What this task involves: Print the records below from the first line through the line containing "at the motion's", both included, word for word.

Stored data:
-------------------------
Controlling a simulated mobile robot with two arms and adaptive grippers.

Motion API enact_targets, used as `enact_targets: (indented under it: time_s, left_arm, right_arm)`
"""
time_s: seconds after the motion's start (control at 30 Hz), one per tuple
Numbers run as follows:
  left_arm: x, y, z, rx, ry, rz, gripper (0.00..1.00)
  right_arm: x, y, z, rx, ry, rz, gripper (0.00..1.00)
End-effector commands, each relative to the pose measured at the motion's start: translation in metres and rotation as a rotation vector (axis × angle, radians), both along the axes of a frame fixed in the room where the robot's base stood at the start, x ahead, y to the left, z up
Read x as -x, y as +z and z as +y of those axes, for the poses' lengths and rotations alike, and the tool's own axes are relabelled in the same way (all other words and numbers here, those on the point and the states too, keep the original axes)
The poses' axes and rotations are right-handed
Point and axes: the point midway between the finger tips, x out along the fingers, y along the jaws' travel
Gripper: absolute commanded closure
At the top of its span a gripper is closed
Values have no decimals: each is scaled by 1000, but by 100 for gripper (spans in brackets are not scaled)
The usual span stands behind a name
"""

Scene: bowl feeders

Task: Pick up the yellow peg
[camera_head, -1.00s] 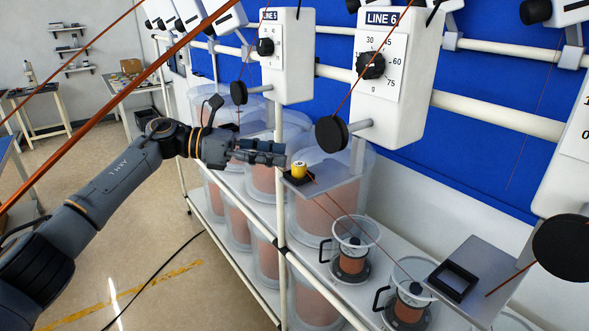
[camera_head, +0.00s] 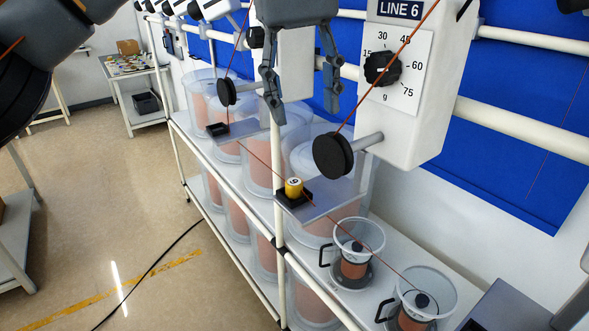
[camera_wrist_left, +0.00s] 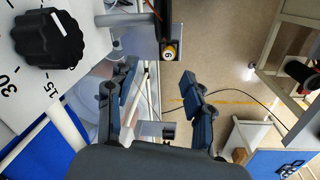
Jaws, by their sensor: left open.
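The yellow peg (camera_head: 294,187) stands upright in a black square holder (camera_head: 289,200) at the edge of a grey plate under the LINE 6 unit. My left gripper (camera_head: 304,105) is open and empty, fingers pointing down, above the peg and apart from it. In the left wrist view the peg's round top (camera_wrist_left: 169,51) shows beyond the open left fingers (camera_wrist_left: 160,90), in its dark holder. My right gripper is not in view.
The LINE 6 unit (camera_head: 410,80) with its knob and a black wheel (camera_head: 333,156) stand right of my gripper. An orange thread runs past the wheel. Clear containers (camera_head: 352,250) stand on the white shelf below. Another black holder (camera_head: 217,129) lies farther back.

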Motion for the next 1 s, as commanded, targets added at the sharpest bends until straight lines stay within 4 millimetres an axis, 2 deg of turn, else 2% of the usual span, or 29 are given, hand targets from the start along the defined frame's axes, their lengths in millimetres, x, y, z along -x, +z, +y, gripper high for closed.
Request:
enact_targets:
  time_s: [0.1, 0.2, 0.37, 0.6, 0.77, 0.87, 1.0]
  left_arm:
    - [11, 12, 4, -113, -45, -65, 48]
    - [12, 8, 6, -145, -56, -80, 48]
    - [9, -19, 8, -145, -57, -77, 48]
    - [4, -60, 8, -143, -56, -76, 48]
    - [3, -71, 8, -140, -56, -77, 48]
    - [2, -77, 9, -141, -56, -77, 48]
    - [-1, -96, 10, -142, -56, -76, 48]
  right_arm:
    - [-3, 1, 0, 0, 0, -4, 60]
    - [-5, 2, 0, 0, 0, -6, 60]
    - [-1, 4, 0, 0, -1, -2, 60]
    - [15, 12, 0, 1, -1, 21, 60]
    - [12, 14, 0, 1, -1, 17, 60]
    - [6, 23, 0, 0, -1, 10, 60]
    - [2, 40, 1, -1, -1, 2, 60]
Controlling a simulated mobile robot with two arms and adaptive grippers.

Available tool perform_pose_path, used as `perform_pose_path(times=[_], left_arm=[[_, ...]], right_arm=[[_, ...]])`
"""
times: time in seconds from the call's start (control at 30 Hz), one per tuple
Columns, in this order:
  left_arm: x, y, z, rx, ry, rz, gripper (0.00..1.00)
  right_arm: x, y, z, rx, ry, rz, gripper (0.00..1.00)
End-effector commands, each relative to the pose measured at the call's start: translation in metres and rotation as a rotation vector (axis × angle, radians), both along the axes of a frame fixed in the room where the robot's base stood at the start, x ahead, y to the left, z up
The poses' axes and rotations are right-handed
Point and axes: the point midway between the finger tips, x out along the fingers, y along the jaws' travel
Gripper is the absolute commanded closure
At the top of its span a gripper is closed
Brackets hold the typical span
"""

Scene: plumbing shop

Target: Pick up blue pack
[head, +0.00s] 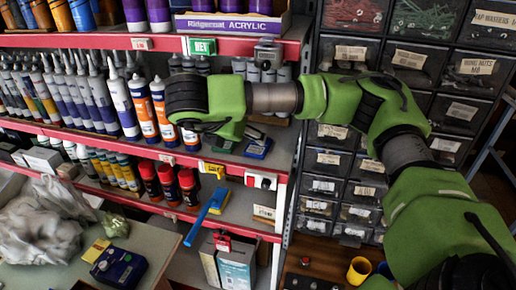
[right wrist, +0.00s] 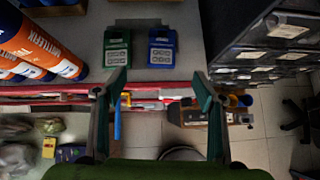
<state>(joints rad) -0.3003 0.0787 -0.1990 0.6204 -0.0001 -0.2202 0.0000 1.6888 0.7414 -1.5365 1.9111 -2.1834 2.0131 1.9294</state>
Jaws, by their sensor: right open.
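The blue pack (head: 258,148) is a small blue box with a pale label, lying on the middle red-edged shelf (head: 229,162). A similar green pack (head: 222,146) lies to its left. In the right wrist view, the blue pack (right wrist: 162,47) is ahead of the fingers, with the green pack (right wrist: 117,48) beside it. My right gripper (right wrist: 161,84) is open and empty, its two fingers spread apart short of the packs. In the head view, my green right arm reaches across to the shelf and its fingers are mostly hidden. My left gripper is not in view.
Orange-and-white tubes (head: 140,106) stand left of the packs. Red-capped cans (head: 168,183) and a blue-handled tool (head: 207,214) are on the shelf below. A drawer cabinet (head: 345,160) stands at the right. A blue device (head: 118,267) lies on the lower-left counter.

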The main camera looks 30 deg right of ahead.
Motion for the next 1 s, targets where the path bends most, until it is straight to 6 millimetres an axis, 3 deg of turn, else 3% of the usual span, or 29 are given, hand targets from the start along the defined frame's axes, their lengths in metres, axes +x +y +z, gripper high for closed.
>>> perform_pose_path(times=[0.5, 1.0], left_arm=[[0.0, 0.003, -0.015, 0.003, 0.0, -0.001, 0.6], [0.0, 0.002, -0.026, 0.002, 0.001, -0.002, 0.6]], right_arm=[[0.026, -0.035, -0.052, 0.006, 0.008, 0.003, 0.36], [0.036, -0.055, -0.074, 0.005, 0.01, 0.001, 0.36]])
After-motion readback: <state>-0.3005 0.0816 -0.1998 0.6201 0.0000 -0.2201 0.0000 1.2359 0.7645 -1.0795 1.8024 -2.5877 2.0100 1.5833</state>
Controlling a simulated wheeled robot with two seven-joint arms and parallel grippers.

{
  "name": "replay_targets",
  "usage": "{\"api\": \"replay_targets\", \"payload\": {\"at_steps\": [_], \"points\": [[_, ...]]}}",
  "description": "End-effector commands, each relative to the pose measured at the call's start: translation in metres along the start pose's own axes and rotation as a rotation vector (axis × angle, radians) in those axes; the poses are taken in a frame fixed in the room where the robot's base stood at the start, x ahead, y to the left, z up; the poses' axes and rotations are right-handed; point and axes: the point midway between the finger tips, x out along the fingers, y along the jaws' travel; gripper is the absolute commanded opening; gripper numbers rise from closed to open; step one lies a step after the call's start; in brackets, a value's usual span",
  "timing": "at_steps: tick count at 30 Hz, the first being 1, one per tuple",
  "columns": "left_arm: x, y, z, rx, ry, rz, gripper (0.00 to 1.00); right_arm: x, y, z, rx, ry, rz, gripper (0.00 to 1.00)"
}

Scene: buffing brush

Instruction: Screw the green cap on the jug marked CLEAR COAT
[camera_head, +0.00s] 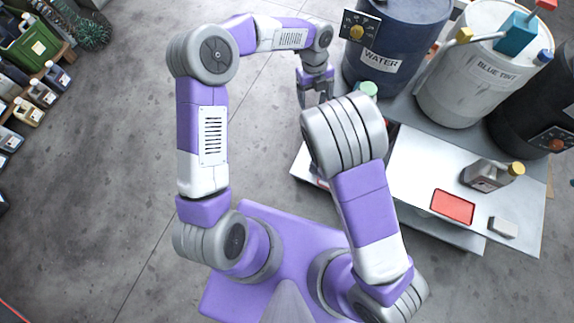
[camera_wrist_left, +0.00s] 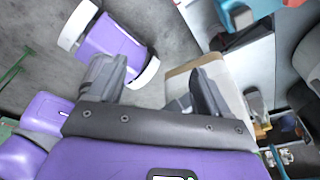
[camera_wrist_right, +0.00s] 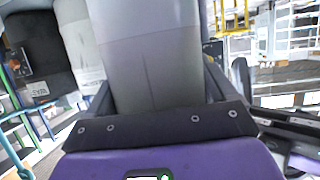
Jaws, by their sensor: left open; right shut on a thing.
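A pale green cap (camera_head: 368,88) shows in the head view just above my right arm, in front of the WATER drum. What it sits on is hidden behind that arm, so I cannot tell how it is seated. My left gripper (camera_head: 315,98) is open and points down, left of the cap and apart from it. In the left wrist view its fingers (camera_wrist_left: 155,88) are spread with nothing clearly held between them. My right gripper (camera_wrist_right: 158,95) is hidden in the head view. In its wrist view it is shut on a grey jug-like body (camera_wrist_right: 150,65); no CLEAR COAT label is readable.
The WATER drum (camera_head: 395,35) and BLUE TINT drum (camera_head: 470,75) stand behind the work table (camera_head: 415,165). Shelves with jugs stand far left.

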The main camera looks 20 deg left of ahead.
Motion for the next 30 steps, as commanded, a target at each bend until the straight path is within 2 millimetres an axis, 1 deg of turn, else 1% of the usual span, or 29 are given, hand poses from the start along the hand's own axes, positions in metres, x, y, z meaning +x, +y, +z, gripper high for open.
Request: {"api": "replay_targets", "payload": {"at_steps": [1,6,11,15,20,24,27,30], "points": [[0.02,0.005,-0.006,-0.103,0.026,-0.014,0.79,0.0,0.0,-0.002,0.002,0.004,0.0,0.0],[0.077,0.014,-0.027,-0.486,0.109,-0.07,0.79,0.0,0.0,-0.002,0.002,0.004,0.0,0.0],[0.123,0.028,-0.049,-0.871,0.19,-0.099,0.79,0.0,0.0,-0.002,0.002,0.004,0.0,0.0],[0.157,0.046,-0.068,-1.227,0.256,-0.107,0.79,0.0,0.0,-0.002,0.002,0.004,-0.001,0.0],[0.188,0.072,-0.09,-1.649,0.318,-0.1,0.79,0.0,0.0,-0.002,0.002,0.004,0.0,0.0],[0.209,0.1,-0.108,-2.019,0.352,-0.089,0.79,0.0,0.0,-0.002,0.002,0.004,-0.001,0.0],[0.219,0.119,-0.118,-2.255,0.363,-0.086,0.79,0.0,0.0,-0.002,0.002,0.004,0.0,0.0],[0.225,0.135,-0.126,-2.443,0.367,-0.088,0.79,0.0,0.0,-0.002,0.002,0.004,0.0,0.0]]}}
-------------------------
Response:
Controlling a simulated mobile robot with two arms and adaptive grippers.

Motion API enact_targets, used as `enact_targets: (indented under it: time_s, left_arm, right_arm)`
"""
time_s: seconds after the motion's start (control at 30 Hz), one per tuple
Numbers run as follows:
  left_arm: x, y, z, rx, ry, rz, gripper (0.00..1.00)
  right_arm: x, y, z, rx, ry, rz, gripper (0.00..1.00)
End-effector commands, each relative to the pose measured at the motion's start: translation in metres and rotation as a rotation vector (axis × angle, radians), both along the axes of a frame fixed in the room where the robot's base stood at the start, x ahead, y to the left, z up

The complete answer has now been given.